Our next stop was the town of Syangja, where we were invited to take part in a yoga lesson before school. Entering the town hall at the ungodly hour of five am, we joined the room of about fifty men, led from the stage by the school principal. I was given a mat and told to sit right up the front (feeling all eyes on the foreigner who stuck out). I took part in the usual stretches and yoga poses, before some not-so-usual throat clearing and shouting at the top of our lungs, which just made me giggle. Then some instruments were set up on the stage and a band began to play. We all stood up and I watched as the men began twirling around and making elegant circular movements with their wrists. I followed, having no idea whether I was doing it right or making a complete ass of myself.
When the session had ended, we carried on to the school. Again we were greeted with an elaborate ritual, again we told the school board of our filming plans, and again these plans were steamrolled in favour of being ushered from classroom to classroom. But we insisted that we were there to interview students, and were eventually introduced to Subi and Adarsh, two young teenagers who told us about their school life and their goals for the future.

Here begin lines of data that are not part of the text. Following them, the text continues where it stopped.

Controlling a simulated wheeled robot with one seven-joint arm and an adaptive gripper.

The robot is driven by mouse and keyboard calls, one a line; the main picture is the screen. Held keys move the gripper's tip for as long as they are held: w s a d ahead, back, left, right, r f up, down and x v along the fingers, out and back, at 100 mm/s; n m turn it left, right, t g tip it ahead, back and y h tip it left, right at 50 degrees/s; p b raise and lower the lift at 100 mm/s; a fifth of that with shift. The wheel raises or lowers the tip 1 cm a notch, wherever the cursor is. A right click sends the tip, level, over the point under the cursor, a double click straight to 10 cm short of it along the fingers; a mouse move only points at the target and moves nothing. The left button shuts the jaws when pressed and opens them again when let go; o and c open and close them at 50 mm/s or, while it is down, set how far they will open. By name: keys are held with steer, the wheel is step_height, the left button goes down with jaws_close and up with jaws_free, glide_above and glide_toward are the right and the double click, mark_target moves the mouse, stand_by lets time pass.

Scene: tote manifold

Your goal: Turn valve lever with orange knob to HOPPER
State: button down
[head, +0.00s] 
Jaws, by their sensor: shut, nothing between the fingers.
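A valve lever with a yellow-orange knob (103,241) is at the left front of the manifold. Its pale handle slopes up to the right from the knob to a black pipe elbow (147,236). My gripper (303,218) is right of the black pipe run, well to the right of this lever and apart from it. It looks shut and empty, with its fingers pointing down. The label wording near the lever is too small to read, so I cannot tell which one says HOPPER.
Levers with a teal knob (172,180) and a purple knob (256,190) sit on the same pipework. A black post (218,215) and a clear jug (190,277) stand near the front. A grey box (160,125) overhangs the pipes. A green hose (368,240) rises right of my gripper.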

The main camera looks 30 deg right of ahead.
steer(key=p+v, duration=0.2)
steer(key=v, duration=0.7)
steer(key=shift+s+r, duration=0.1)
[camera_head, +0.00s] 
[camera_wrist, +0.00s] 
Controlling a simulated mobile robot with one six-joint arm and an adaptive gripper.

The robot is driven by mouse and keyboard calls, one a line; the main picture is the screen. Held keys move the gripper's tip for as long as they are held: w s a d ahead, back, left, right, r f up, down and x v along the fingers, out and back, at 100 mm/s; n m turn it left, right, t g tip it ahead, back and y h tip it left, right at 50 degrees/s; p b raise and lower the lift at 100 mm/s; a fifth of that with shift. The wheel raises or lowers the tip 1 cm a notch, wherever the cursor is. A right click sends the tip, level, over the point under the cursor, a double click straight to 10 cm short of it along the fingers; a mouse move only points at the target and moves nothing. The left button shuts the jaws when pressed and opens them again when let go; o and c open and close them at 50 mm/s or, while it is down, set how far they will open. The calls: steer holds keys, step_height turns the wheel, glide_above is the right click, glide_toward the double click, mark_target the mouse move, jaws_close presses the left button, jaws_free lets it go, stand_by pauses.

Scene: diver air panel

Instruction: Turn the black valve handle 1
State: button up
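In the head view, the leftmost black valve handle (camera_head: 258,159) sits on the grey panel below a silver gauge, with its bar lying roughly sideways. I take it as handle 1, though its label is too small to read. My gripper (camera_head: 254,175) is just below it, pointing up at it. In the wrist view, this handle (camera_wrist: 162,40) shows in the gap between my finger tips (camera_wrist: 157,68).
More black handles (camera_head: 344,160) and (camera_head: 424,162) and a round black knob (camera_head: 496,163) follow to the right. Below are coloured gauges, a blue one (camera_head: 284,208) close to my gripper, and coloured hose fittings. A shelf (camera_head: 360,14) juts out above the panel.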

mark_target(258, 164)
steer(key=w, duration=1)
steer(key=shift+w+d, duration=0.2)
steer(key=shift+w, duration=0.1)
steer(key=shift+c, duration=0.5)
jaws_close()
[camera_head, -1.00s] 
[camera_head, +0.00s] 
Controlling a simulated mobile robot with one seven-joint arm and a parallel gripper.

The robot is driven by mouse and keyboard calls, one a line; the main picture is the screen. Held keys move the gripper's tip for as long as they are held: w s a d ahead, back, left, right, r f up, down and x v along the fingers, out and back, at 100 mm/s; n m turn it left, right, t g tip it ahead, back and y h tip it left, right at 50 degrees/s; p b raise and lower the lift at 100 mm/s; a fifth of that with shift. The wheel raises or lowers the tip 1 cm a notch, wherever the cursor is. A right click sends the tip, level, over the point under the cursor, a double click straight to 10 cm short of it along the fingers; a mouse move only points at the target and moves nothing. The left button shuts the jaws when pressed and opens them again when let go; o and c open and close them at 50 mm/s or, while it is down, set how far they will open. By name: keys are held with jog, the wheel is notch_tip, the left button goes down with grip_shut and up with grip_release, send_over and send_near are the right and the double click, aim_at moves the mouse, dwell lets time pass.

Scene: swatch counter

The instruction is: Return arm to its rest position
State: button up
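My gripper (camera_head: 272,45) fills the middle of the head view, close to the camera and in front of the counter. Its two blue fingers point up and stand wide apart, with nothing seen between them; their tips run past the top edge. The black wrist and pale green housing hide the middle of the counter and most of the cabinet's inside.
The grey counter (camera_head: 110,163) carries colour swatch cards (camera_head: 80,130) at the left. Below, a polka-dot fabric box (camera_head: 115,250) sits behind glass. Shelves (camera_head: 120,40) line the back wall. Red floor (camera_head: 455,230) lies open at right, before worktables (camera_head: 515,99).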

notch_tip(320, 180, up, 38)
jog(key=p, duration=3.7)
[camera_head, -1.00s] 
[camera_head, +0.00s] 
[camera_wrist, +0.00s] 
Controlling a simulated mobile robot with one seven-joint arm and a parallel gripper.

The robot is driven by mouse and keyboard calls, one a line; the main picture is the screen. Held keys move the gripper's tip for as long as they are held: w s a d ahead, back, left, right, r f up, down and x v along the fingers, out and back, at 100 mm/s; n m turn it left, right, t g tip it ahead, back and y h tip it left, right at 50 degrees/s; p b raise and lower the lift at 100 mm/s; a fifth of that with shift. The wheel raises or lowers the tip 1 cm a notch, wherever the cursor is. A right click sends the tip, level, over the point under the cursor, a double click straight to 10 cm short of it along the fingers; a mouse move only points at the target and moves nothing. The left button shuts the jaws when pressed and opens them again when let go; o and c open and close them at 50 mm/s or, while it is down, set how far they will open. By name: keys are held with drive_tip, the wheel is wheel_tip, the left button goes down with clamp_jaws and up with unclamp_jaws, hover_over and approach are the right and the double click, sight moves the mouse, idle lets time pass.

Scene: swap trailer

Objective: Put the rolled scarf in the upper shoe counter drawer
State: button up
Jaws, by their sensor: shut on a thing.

After we finally got the footage we needed, we continued to Bahakot, a tiny village high in theHimalayas, where we would be staying with a local family (see the articles A Home Stay in the Himalayas and Partying, Nepali Style, for more). We rose early the next day to film their daughter, Trishna, as she woke at daybreak to do her chores on the farm, before heading to the school where she worked as a teacher. Bahakot school was a small and charming place, where we were thankfully left to our own devices to film what we had planned. The children had other plans however, and sneaked, giggling, into the classroom, eager to get on camera.
Our host family introduced us to Akriti, a tiny and shy girl who went to school in the neighbouring village of Kolma, and we arranged to film her on her walk to school. She led us on her usual school route- an hour long walk up a mountain, stopping sporadically to pull leeches from her feet. After saying goodbye to her at the private school she attended, we were invited to the nearby government school. Despite it being closed for the day, staff and students had turned out to welcome us and invite us to film their school too.
After seven days and hours of footage, we reached our final school, in Dewanchok. Eager to complete our last bout of filming, we sat as once again we were greeted with flowers, scarves, red forehead dust and a token of love, followed by the obligatory half hour of greetings, followed by a tour of the school while we insisted that we really were there to film a football match.
Eventually, after the school board seemed satisfied that they had done their duty in welcoming us, the football match began. We sat on the edge of the pitch as the players warmed up, the other students jostled for space around the edge of the pitch, and the school principal took to the podium. Cameras at the ready, we listened to the principal give yet another long introduction, wondering how much more time would be wasted before we actually got to film the match, and then we heard our names over the microphone. Gesturing towards us, the principal told the school how wonderful it was to have us come all this way to film their school, how amazing it is that they are part of our documentary, and how happy they are to have us visit. The school erupted in applause as I blushed and gave a small wave. It may be frustratingly slow at times, but the welcome that these schools give their visitors is also utterly heartwarming.